De acordo o Grupo de Estudos Multidisciplinares da Ação Afirmativa (GEMAA), coordenado pelos professores João Feres Júnior e Luiz Augusto Campos, da Universidade Estadual do Rio de Janeiro (UERJ), que elaboraram um dossiê chamado “Globo, a gente se vê por aqui?”, em que analisa a diversidade racial nas telenovelas de 1985 à 2014, a população negra é sub-representada em 8,8% dos personagens centrais.
Os dados apresentados no dossiê indicam que 91,2% do elenco é branco. Se cruzarmos com os dados do Instituto Brasileiro de Geografia e Estatística (IBGE), apenas 45,5% da população se declara branca.
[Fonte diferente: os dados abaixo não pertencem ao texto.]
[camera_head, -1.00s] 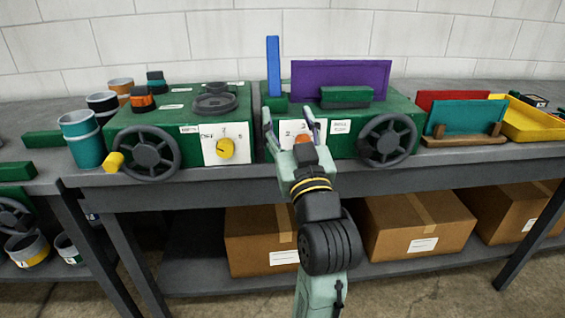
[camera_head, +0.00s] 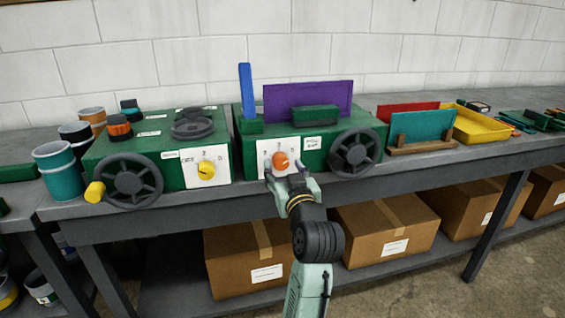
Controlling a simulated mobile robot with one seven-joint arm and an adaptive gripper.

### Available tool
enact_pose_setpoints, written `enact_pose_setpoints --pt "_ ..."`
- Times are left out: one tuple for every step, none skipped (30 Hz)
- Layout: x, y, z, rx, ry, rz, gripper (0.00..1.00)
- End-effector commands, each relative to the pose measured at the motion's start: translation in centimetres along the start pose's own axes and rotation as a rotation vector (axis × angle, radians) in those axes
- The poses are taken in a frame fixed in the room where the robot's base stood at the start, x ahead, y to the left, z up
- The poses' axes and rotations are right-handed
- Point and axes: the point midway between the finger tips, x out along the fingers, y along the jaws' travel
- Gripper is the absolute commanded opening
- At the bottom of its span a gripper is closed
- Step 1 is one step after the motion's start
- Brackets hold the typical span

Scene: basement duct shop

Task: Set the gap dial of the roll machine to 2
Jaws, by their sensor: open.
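The right green machine (camera_head: 372,124) carries a white dial plate (camera_head: 262,155) with an orange dial (camera_head: 281,161) and a small label that seems to read roll gap. The numbers on the plate and the dial's pointer are too small to read surely. My gripper (camera_head: 283,178) is open in front of this plate, its fingertips just below the orange dial in the picture. The dial is not between the fingers as far as I can see; whether they touch it I cannot tell. The left green machine (camera_head: 110,148) has a yellow dial (camera_head: 206,170) on its own white plate.
Black handwheels stand beside the dials, at the right (camera_head: 355,153) and left (camera_head: 133,181). A purple sheet (camera_head: 290,99) and a blue bar (camera_head: 246,85) stand on the right machine.

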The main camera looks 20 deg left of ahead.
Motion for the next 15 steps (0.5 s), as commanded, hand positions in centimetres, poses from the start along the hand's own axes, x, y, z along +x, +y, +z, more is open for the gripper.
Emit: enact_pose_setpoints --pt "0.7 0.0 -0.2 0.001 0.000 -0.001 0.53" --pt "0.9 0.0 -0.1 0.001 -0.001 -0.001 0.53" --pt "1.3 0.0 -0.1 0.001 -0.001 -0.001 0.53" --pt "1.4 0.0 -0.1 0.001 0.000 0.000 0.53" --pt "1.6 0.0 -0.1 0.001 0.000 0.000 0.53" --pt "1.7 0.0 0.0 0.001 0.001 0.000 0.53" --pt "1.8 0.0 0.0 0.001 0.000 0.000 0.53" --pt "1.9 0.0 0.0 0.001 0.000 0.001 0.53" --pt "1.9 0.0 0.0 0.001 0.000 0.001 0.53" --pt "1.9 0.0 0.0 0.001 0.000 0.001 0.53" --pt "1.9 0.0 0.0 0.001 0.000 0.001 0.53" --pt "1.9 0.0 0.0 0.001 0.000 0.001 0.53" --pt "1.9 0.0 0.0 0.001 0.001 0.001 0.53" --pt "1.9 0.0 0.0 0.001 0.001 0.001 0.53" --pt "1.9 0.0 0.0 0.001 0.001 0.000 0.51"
Ainda segundo a pesquisa, desigualdades raciais permanecem constantes se observada a intersecção entre raça e gênero. Sendo 46,2% de homens brancos, 45,2% de mulheres brancas, 4,4% de homens negros e 3,8% de mulheres negras, em média dos elencos. Das três décadas apuradas, 15 novelas são ambientadas na Região Nordeste, sendo 11,7% do elenco formado por negros.
EMBRANQUECIMENTO HISTÓRICO
Recentemente a Rede Globo exibiu “Segundo Sol”, novela ambientada na Bahia com a maioria do seu elenco branco. “Segundo Sol confirmou a regra, os erros históricos, de uma dramaturgia brasileira televisiva que insiste em ignorar a diversidade racial brasileira e celebrar eternamente os brancos como a melhor e quase exclusiva representação do ser humano”, analisa o cineasta Joel Zito Araújo, em entrevista ao Portal Correio Nagô.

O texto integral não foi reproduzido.